Etwas für alle Sinne
Um das Event zu einem Erfolg zu machen, legen sich die Organisatoren ordentlich ins Zeug. Die Vorbereitungen beginnen bereits kurz nach dem Ende der Convention. „Wir sind hier nur zu zweit im Minett-Park, bekommen aber glücklicherweise viel Hilfe von den Kulturausschüssen der Gemeinden Differdingen und Petingen sowie von einigen Vereinen. Diese kümmern sich zum Beispiel um die Verpflegung der Besucher.
Auch die Animationen spielen eine wichtige Rolle. So finden auf zwei Bühnen Darbietungen statt. Der stärkste Mann Luxemburgs, Georges Christen, tritt auf, ebenso wie ein Illusionist und ein Marionettenspieler. Das alte Karussell mit Steampunk-Motiven dürfte ebenfalls ein Highlight sein.

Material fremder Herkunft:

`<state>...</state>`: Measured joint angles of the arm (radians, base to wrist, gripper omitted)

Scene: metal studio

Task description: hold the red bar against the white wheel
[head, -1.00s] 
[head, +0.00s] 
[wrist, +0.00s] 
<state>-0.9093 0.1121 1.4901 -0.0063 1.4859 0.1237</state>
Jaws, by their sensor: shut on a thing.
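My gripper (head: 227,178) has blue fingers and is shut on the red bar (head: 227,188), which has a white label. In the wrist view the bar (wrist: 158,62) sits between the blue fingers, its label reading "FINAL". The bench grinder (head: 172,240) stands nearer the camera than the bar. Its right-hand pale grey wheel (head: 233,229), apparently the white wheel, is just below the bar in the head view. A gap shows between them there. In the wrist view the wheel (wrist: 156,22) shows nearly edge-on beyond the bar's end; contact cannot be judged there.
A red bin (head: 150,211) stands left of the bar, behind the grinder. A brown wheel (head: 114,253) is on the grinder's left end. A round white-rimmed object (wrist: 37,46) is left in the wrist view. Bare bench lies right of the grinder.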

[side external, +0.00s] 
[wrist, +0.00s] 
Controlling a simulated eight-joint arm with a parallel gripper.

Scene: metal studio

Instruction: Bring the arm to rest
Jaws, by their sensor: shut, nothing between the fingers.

Wie jedes Jahr sind viele Stände auf der Convention zu finden, wo Interessierte selbst angefertigte Objekte, Kleider, Schmuck usw. kaufen können. Auch ein Polsterer und eine „Papier-Artistin“ sind anwesend. Und sollte das Bargeld nicht reichen – kein Problem. Die BCEE stellt eigens für das Event einen mobilen Bankautomaten auf. Durstige dürfte indes der „Birra-Bus“ interessieren. In dem umgebauten Schulbus wurden nicht weniger als 17 Zapfanlagen für Bier installiert.
Die Dampfloks des „Train 1900“ tragen wesentlich zum fantastischen Ambiente des Events bei und transportieren während der zwei Tage insgesamt 3.000 Passagiere. Die Minenbahn ihrerseits fährt fünf- bis sechsmal pro Tag in den Stollen.
„Eine Lebenseinstellung“
Bei einer Steampunk-Convention dürfen aber natürlich die Steampunker nicht fehlen. Viele Besucher kommen in spezieller Retro-Bekleidung in den Fond-de-Gras. Besonders am Sonntag würden sich aber auch viele Familien, die „normal“ gekleidet sind, auf dem Gelände einfinden, so Humbel. Was zudem den Charme des Events ausmacht, seien die Höflichkeit und das absolute Fehlen von Hektik und Stress. „Steampunk ist mehr als die Tatsache, sich zu verkleiden oder ungewöhnliche Objekte zu erschaffen. Es ist eine Lebenseinstellung“, erklärt ein Steampunker. Er besucht auch regelmäßig Conventions im Ausland.
Klima- und Naturschützer dürfte eines freuen: Das Steampunk-Festival im Fond-de-Gras ist autofrei. Parken kann man in Differdingen oder Petingen. Von dort aus verbinden regelmäßig Pendelbusse die Parkplätze mit dem Festivalgelände.
Hierzulande steckt die Steampunk-Bewegung noch in den Kinderschuhen. Es gibt nur ein paar Vereine, der bekannteste davon ist sicherlich die Luxembourg Steampunk Society. Über 700 Personen haben die Facebook-Seite des Vereins abonniert, Tendenz steigend. Dass der Steampunk aber immer beliebter wird und langsam seinen Weg in den Alltag der Leute findet zeigen unter anderem die Optiker-Geschäfte von Luxembourg-Steampunk-Society-Mitglied Luc Nothum, alias Allan J. Wells, in Petingen und in der Cactus-Galerie in Käerjeng. Dort fühlt man sich durch das Mobiliar und die Deko in die viktorianische Epoche versetzt.
Was ist Steampunk?
Steampunk – von engl. steam (Dampf) und amer. punk (mies, wertlos) – ist ein Phänomen, das erstmals in den 1980er Jahren auftrat. Am Anfang war es eine literarische Gattung. Der Ursprung des Steampunk liegt unter anderem in den Romanen von Jules Verne und H.G. Wells.
Im Laufe der Jahre hat er sich zu sich jedoch zu einem Kunstgenre, einem eigenständigen Mode-Stil, ja sogar zu einer Lebensweise entwickelt. Beim Steampunk werden moderne, futuristische Stilelemente und Objekte mit Materialien, Maschinen und Kleidung aus der viktorianischen Zeit vermischt. Das Resultat ist ein ganz besonderer Retro-Look. Steampunk ist somit eine einzigartige Welt, eine „Zukunft der Vergangenheit, die es nie gegeben hat“ und in der die Dampfmaschine und die Elektrizität die alleinigen Energiequellen darstellen.